How Abusers Gain Control By Appearing to Lose It
Sunday, July 22 2012 Kellie Jo Holly
You, the target of verbal abuse, have one mission in your efforts to end verbal abuse: keep your emotions in check. Your verbal abuser subscribes to the opposite mission. Your abuser wants you to lose emotional control because when that happens, you've lost control of you. When you lose control of you, your abuser snatches control of the conversation and you.
Think of a few times you've lost control of you. Did you ever match your abuser's extreme emotional level only to see them step back, shut up, and smirk? Or maybe they upped the ante and banged on things with their fist to make a bigger noise and drive your emotions to higher limits. You've got to know that although you may feel out of control, your abuser is very much in control of what they're doing.
Your Abuser's Out-of-Control Emotions Are For Show
That spit at the corner of his mouth, foaming in anger? Yep. He knows it's there. In the back of his mind, he's thinking, "This will show her!" He's not really mad. He's only pretending to be angry.
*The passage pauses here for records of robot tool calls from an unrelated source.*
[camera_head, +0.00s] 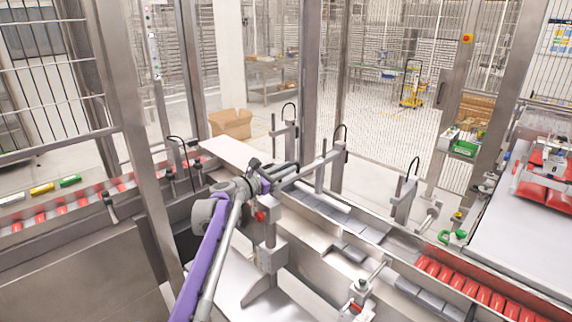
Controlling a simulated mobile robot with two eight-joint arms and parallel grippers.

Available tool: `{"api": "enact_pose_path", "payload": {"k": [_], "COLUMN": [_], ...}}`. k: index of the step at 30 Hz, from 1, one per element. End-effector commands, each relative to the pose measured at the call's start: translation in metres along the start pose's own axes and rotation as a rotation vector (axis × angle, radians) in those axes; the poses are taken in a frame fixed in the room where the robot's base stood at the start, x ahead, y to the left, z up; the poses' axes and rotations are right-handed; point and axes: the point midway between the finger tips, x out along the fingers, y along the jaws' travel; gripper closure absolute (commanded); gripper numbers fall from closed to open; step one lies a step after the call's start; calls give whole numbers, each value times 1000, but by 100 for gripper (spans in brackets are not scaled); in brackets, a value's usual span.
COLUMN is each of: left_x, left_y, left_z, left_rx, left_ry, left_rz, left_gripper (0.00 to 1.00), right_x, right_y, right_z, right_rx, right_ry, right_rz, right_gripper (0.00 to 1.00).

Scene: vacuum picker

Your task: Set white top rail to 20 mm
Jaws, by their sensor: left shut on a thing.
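My left arm, purple and grey, comes in from the bottom, left of centre. My left gripper (264,178) is at the middle of the line, shut on a small dark fitting by the rail post; the arm partly hides the grip. A pale bar (320,162) runs from there to a clamp post on the right. A white flat panel (228,152) lies behind the gripper. I cannot tell which part is the white top rail, nor read any millimetre scale. My right gripper is not in view.
Grey and red packs (440,275) fill the channel at right. More red packs lie on the left conveyor (70,208). Upright clamp posts (404,198) stand along the line. A metal frame post (150,150) rises left of my arm. A cardboard box (231,123) stands behind.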

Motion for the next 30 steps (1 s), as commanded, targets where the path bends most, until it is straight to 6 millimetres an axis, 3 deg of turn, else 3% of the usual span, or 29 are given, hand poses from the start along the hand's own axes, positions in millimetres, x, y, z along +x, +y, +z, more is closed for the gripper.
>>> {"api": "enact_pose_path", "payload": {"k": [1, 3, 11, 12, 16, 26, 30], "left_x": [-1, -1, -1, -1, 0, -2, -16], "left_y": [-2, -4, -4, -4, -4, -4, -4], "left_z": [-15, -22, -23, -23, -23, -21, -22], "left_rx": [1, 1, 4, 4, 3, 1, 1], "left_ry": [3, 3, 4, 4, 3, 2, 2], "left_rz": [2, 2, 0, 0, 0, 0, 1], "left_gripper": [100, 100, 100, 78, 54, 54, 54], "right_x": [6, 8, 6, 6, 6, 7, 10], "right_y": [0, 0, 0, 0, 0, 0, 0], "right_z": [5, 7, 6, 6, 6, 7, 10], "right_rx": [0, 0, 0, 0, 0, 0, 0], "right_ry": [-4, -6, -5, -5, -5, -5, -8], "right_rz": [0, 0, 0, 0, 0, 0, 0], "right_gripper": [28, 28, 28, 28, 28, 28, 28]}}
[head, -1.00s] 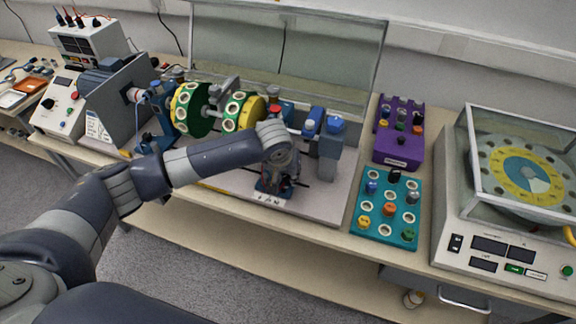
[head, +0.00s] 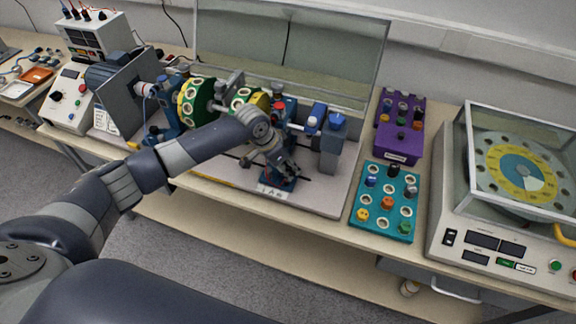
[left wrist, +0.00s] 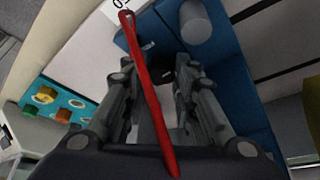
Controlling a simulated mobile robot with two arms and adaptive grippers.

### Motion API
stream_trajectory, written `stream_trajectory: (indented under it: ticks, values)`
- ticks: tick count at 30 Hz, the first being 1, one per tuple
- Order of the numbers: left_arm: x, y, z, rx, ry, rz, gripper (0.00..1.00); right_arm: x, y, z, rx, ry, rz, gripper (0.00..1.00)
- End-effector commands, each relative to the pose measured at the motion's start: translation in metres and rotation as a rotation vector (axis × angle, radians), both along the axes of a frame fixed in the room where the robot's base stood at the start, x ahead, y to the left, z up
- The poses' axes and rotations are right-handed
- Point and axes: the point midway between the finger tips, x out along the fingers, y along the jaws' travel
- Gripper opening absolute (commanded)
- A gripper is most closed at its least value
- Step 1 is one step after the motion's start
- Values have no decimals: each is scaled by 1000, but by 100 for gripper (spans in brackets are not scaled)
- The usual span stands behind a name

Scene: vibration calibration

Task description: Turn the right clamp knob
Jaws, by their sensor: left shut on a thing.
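My left gripper (head: 287,173) reaches down to the front of the right clamp, a blue stand (head: 277,184) on the bench rig. In the left wrist view, its two dark fingers (left wrist: 157,75) point at the blue clamp body (left wrist: 228,85). They are shut on the right clamp knob, a small dark piece mostly hidden between them. A long red bar (left wrist: 148,92) crosses the wrist view in front of the fingers; I cannot tell what it belongs to. The knob itself is hidden by my gripper in the head view. My right gripper is not in view.
Green and yellow rotor discs (head: 195,101) sit left of my gripper. A clear shield (head: 345,55) stands behind. A grey post with a blue cap (head: 331,150), a teal tray (head: 386,222), a purple rack (head: 402,152) and a glass-covered machine (head: 475,240) stand to the right.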

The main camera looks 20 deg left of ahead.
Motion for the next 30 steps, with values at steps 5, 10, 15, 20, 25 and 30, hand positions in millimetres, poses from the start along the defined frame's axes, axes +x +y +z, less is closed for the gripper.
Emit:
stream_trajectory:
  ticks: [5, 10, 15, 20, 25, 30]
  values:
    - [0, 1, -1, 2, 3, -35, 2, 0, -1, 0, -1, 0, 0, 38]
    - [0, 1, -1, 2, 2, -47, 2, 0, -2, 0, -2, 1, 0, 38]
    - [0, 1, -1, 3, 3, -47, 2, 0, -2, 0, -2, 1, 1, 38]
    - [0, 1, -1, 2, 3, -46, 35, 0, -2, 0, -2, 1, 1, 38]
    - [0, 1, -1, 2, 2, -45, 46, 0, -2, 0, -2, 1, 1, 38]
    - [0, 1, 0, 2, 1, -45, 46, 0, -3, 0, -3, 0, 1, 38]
Or what about those tears rolling down her cheek as she turns the tables on you, blaming you for making her feel so rotten? Yep. She's pretending to be hurt; she wants you to think you're the monster. She's thinking, "Okay, he's almost to the breaking point...a few more sobs, reach for the Kleenex, bow my head so the tears fall dramatically to my lap..."
And if they're so out of control that they must break stuff, why do they break only your stuff? They could grab their own stuff to break, but why would someone who knows exactly what they're doing break their own stuff? They wouldn't. They'll break their own stuff only if its relatively unimportant to them and they can get mileage out of blaming you for "making" them upset.
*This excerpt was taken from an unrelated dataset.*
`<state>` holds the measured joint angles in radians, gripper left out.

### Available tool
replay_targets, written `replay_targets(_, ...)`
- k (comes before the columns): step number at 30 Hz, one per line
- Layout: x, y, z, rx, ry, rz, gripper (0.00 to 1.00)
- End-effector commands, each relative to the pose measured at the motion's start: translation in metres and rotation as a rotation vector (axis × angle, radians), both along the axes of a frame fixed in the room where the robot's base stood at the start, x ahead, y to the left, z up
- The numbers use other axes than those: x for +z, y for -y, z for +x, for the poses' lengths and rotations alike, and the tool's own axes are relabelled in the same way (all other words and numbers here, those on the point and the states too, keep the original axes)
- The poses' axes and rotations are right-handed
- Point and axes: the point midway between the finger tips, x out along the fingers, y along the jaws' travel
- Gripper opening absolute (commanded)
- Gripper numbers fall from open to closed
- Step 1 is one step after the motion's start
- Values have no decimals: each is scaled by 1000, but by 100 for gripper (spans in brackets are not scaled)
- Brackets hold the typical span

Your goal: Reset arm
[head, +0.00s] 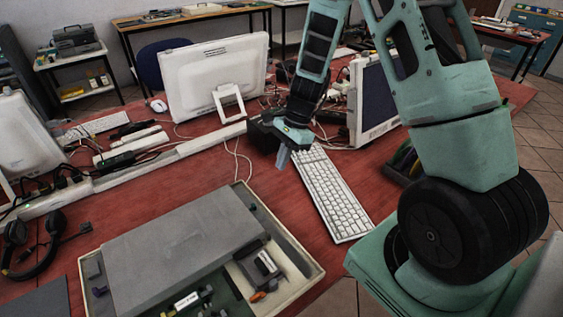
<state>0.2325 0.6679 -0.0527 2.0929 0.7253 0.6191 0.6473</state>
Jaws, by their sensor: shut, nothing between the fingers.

The difference between your abuser's emotional reactions and yours is that yours are real. Your abuser's emotions look real, but to gain control of you, they must be in control of themselves. Because they're in control of themselves, they can put on any emotional performance they think will bring you under their control, too.
Your Out-of-Control -- But Very Real Emotions
You've probably experienced verbal abuse and reacted in a way that doesn't make you proud. Perhaps you switched into a screaming meme, flopped down like a sobbing doormat, or placated and agreed with everything your abuser said about you. There are as many responses to verbal abuse as there are emotions (Domestic Abuse Victims Think They Are The Abuser).
The key that we're looking for here is extreme emotion that makes you feel shame or guilt in hindsight. When you exhibit extreme emotion, then you've lost control. Unfortunately, losing control like this makes us want to apologize for our behavior. Being empathetic and responsible people, we victims go to our abuser and apologize for our reaction to their abuse.
And bing. The abuser gains control because they see you subjugating yourself, and they will take advantage of your shame. If they don't manipulate you immediately, you can bet they'll call up this apology at some time in the future. They'll act like you "owe them one" and ignore the fact that they were the catalyst to begin with.
Feel Angry Yet?
The emotional roller-coaster of life with an abuser takes its toll. It makes sense that over time, your apologies, emotional outbreaks, and outrageous, stupid arguments lead to you feeling bottled up. Confined. Frustrated! You're ashamed of behaving the way you do, but your partner never truly apologizes and always lets you take the blame.
All of that (and more) creates a deep-rooted anger. You push your anger down further. You feel your anger, but you may not be sure what causes the inner hostility. Maybe you can't put into words why you're so mad, and perhaps you believe you have no right to be angry.
Let's put all that aside for a minute. If you're angry, so be it. You don't need a reason why right now, all you need to do is address the feeling. Fortunately for you, your anger is real and justified. That means that anger management techniques will work for you. Your abuser doesn't have an anger management problem - they're putting on a show.
Healthy Emotions Help You Stay in Control of You
There is no unhealthy emotion, only unhealthy reactions to emotions. Anger serves a purpose just as happiness does! Your emotions are signals to what is happening in the world around you, and we could live better if we paid attention to every emotion instead of trying to exorcise the "bad" ones.
We'll discuss keeping our emotions in check in the next post. There are ways to bring yourself down to earth and respect your emotions without losing respect for yourself. Living with abuse emotionally challenges you, but it doesn't have to overcome you.
*Both women and men could be abusers or victims, so do not take my pronoun choices as an implication that one gender abuses and the other is victimized.